[START OF ENTRIES]

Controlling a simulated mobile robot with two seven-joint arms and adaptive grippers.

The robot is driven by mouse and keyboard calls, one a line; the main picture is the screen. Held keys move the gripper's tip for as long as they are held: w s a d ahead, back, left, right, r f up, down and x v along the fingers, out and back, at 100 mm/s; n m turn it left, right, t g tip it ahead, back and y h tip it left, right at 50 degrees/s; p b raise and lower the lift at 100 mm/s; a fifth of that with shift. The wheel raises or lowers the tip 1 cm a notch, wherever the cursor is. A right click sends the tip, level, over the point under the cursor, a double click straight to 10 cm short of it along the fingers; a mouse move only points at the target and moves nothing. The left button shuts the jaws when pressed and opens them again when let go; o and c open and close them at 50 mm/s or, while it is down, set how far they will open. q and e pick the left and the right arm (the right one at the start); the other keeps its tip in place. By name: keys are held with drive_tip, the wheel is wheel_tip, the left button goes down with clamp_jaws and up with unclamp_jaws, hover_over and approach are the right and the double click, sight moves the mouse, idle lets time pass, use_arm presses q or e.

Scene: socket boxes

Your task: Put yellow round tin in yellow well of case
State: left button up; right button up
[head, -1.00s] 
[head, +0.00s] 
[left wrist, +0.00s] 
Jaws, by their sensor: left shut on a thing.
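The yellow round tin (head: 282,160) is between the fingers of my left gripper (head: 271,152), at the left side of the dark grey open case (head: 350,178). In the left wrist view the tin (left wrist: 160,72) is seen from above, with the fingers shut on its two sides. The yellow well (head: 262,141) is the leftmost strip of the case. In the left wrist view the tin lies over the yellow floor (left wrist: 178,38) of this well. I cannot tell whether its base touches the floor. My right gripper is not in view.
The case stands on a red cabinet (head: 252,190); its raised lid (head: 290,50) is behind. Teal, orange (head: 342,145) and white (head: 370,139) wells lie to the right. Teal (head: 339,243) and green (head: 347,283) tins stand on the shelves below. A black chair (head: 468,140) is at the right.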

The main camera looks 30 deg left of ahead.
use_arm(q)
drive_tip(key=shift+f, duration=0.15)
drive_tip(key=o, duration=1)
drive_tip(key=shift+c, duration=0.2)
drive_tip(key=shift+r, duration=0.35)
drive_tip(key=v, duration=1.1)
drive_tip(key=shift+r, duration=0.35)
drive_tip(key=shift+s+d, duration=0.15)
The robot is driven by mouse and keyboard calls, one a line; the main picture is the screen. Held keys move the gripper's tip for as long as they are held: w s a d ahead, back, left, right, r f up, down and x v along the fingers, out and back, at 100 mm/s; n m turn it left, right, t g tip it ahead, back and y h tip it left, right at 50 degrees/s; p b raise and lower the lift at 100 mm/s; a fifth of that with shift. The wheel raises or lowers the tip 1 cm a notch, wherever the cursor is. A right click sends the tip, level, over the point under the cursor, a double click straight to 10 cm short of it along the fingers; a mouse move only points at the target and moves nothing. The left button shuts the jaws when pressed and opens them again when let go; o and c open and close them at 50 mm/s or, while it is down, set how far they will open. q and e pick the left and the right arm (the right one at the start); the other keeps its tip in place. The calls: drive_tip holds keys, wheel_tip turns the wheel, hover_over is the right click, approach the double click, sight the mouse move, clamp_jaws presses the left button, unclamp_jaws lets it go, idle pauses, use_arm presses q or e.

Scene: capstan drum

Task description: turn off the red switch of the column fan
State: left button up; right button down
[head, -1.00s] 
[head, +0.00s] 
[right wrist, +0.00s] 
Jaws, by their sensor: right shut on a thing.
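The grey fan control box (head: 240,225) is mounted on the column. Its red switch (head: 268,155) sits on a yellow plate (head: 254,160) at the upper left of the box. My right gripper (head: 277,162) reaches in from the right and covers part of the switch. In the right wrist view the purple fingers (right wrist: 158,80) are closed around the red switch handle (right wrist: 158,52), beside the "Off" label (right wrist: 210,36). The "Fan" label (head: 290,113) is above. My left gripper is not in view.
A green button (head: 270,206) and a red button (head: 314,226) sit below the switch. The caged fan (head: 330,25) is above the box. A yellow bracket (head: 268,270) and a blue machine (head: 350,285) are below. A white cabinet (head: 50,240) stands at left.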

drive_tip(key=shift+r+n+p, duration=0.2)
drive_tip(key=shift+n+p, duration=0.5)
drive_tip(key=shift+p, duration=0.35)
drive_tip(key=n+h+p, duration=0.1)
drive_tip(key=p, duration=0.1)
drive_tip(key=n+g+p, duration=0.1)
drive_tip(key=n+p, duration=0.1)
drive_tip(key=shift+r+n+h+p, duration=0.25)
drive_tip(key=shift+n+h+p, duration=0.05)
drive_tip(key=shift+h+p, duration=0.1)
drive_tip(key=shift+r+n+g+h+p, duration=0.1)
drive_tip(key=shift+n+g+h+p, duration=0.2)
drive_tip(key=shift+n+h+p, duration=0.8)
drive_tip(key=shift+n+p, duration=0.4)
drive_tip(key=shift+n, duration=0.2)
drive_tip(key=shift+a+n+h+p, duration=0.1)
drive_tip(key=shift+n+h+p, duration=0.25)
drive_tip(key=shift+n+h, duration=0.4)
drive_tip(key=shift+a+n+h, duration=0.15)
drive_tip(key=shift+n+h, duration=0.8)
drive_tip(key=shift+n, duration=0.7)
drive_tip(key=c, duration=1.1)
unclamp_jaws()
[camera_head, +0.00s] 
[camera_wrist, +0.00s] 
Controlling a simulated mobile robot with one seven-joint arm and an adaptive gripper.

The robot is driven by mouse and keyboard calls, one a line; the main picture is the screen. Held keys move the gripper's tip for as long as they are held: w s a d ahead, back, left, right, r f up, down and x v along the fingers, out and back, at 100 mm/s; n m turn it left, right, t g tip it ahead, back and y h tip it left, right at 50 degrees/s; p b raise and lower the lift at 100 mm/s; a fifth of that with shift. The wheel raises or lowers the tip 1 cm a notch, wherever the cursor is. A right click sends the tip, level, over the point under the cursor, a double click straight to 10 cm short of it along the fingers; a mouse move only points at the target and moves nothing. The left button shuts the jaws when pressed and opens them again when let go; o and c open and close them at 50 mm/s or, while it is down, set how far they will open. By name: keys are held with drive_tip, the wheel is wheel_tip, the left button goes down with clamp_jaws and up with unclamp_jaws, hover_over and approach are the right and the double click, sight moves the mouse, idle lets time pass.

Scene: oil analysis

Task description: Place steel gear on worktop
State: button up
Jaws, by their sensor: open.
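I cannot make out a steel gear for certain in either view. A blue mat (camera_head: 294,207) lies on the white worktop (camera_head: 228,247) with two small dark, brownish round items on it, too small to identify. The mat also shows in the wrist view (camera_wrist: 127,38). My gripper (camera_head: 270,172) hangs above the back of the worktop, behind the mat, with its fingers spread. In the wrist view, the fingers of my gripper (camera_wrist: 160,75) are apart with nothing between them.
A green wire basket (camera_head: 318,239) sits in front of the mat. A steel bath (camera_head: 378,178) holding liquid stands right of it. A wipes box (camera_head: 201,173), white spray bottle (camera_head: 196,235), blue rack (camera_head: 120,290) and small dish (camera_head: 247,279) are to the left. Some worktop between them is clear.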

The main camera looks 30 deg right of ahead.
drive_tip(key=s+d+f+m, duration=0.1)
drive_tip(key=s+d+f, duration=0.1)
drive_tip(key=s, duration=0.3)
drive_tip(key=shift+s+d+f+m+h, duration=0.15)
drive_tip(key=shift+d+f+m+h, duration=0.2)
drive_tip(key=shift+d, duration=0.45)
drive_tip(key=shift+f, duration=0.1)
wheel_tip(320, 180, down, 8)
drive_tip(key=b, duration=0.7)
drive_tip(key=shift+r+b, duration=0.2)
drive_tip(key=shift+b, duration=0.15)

[END OF ENTRIES]

### GOAL
Using the listing above, reproduce each line without omission.

### RESPONSE BELOW
Controlling a simulated mobile robot with two seven-joint arms and adaptive grippers.

The robot is driven by mouse and keyboard calls, one a line; the main picture is the screen. Held keys move the gripper's tip for as long as they are held: w s a d ahead, back, left, right, r f up, down and x v along the fingers, out and back, at 100 mm/s; n m turn it left, right, t g tip it ahead, back and y h tip it left, right at 50 degrees/s; p b raise and lower the lift at 100 mm/s; a fifth of that with shift. The wheel raises or lowers the tip 1 cm a notch, wherever the cursor is. A right click sends the tip, level, over the point under the cursor, a double click straight to 10 cm short of it along the fingers; a mouse move only points at the target and moves nothing. The left button shuts the jaws when pressed and opens them again when let go; o and c open and close them at 50 mm/s or, while it is down, set how far they will open. q and e pick the left and the right arm (the right one at the start); the other keeps its tip in place. By name: keys are held with drive_tip, the wheel is wheel_tip, the left button goes down with clamp_jaws and up with unclamp_jaws, hover_over and approach are the right and the double click, sight moves the mouse, idle lets time pass, use_arm presses q or e.

Scene: socket boxes

Your task: Put yellow round tin in yellow well of case
State: left button up; right button up
[head, -1.00s] 
[head, +0.00s] 
[left wrist, +0.00s] 
Jaws, by their sensor: left shut on a thing.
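The yellow round tin (head: 282,160) is between the fingers of my left gripper (head: 271,152), at the left side of the dark grey open case (head: 350,178). In the left wrist view the tin (left wrist: 160,72) is seen from above, with the fingers shut on its two sides. The yellow well (head: 262,141) is the leftmost strip of the case. In the left wrist view the tin lies over the yellow floor (left wrist: 178,38) of this well. I cannot tell whether its base touches the floor. My right gripper is not in view.
The case stands on a red cabinet (head: 252,190); its raised lid (head: 290,50) is behind. Teal, orange (head: 342,145) and white (head: 370,139) wells lie to the right. Teal (head: 339,243) and green (head: 347,283) tins stand on the shelves below. A black chair (head: 468,140) is at the right.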

The main camera looks 30 deg left of ahead.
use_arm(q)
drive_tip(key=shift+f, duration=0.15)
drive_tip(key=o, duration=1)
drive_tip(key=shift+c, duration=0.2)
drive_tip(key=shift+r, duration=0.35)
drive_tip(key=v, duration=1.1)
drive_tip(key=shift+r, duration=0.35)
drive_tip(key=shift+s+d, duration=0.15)
The robot is driven by mouse and keyboard calls, one a line; the main picture is the screen. Held keys move the gripper's tip for as long as they are held: w s a d ahead, back, left, right, r f up, down and x v along the fingers, out and back, at 100 mm/s; n m turn it left, right, t g tip it ahead, back and y h tip it left, right at 50 degrees/s; p b raise and lower the lift at 100 mm/s; a fifth of that with shift. The wheel raises or lowers the tip 1 cm a notch, wherever the cursor is. A right click sends the tip, level, over the point under the cursor, a double click straight to 10 cm short of it along the fingers; a mouse move only points at the target and moves nothing. The left button shuts the jaws when pressed and opens them again when let go; o and c open and close them at 50 mm/s or, while it is down, set how far they will open. q and e pick the left and the right arm (the right one at the start); the other keeps its tip in place. The calls: drive_tip holds keys, wheel_tip turns the wheel, hover_over is the right click, approach the double click, sight the mouse move, clamp_jaws presses the left button, unclamp_jaws lets it go, idle pauses, use_arm presses q or e.

Scene: capstan drum

Task description: turn off the red switch of the column fan
State: left button up; right button down
[head, -1.00s] 
[head, +0.00s] 
[right wrist, +0.00s] 
Jaws, by their sensor: right shut on a thing.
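The grey fan control box (head: 240,225) is mounted on the column. Its red switch (head: 268,155) sits on a yellow plate (head: 254,160) at the upper left of the box. My right gripper (head: 277,162) reaches in from the right and covers part of the switch. In the right wrist view the purple fingers (right wrist: 158,80) are closed around the red switch handle (right wrist: 158,52), beside the "Off" label (right wrist: 210,36). The "Fan" label (head: 290,113) is above. My left gripper is not in view.
A green button (head: 270,206) and a red button (head: 314,226) sit below the switch. The caged fan (head: 330,25) is above the box. A yellow bracket (head: 268,270) and a blue machine (head: 350,285) are below. A white cabinet (head: 50,240) stands at left.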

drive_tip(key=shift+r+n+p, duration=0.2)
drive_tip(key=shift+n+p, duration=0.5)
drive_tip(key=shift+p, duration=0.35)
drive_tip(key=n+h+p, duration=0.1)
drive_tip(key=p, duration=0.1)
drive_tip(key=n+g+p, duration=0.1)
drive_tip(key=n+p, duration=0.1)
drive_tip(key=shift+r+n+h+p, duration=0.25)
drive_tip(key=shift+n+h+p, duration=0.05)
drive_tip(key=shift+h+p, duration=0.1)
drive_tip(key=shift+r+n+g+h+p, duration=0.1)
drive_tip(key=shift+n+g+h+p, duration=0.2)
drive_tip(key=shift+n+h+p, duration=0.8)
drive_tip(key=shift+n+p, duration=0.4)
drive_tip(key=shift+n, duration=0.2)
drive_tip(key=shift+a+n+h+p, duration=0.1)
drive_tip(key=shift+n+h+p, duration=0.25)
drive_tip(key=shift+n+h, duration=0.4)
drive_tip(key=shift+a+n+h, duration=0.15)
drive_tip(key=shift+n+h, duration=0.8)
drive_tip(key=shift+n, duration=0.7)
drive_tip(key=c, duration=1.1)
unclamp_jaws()
[camera_head, +0.00s] 
[camera_wrist, +0.00s] 
Controlling a simulated mobile robot with one seven-joint arm and an adaptive gripper.

The robot is driven by mouse and keyboard calls, one a line; the main picture is the screen. Held keys move the gripper's tip for as long as they are held: w s a d ahead, back, left, right, r f up, down and x v along the fingers, out and back, at 100 mm/s; n m turn it left, right, t g tip it ahead, back and y h tip it left, right at 50 degrees/s; p b raise and lower the lift at 100 mm/s; a fifth of that with shift. The wheel raises or lowers the tip 1 cm a notch, wherever the cursor is. A right click sends the tip, level, over the point under the cursor, a double click straight to 10 cm short of it along the fingers; a mouse move only points at the target and moves nothing. The left button shuts the jaws when pressed and opens them again when let go; o and c open and close them at 50 mm/s or, while it is down, set how far they will open. By name: keys are held with drive_tip, the wheel is wheel_tip, the left button goes down with clamp_jaws and up with unclamp_jaws, hover_over and approach are the right and the double click, sight moves the mouse, idle lets time pass.

Scene: oil analysis

Task description: Place steel gear on worktop
State: button up
Jaws, by their sensor: open.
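I cannot make out a steel gear for certain in either view. A blue mat (camera_head: 294,207) lies on the white worktop (camera_head: 228,247) with two small dark, brownish round items on it, too small to identify. The mat also shows in the wrist view (camera_wrist: 127,38). My gripper (camera_head: 270,172) hangs above the back of the worktop, behind the mat, with its fingers spread. In the wrist view, the fingers of my gripper (camera_wrist: 160,75) are apart with nothing between them.
A green wire basket (camera_head: 318,239) sits in front of the mat. A steel bath (camera_head: 378,178) holding liquid stands right of it. A wipes box (camera_head: 201,173), white spray bottle (camera_head: 196,235), blue rack (camera_head: 120,290) and small dish (camera_head: 247,279) are to the left. Some worktop between them is clear.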

The main camera looks 30 deg right of ahead.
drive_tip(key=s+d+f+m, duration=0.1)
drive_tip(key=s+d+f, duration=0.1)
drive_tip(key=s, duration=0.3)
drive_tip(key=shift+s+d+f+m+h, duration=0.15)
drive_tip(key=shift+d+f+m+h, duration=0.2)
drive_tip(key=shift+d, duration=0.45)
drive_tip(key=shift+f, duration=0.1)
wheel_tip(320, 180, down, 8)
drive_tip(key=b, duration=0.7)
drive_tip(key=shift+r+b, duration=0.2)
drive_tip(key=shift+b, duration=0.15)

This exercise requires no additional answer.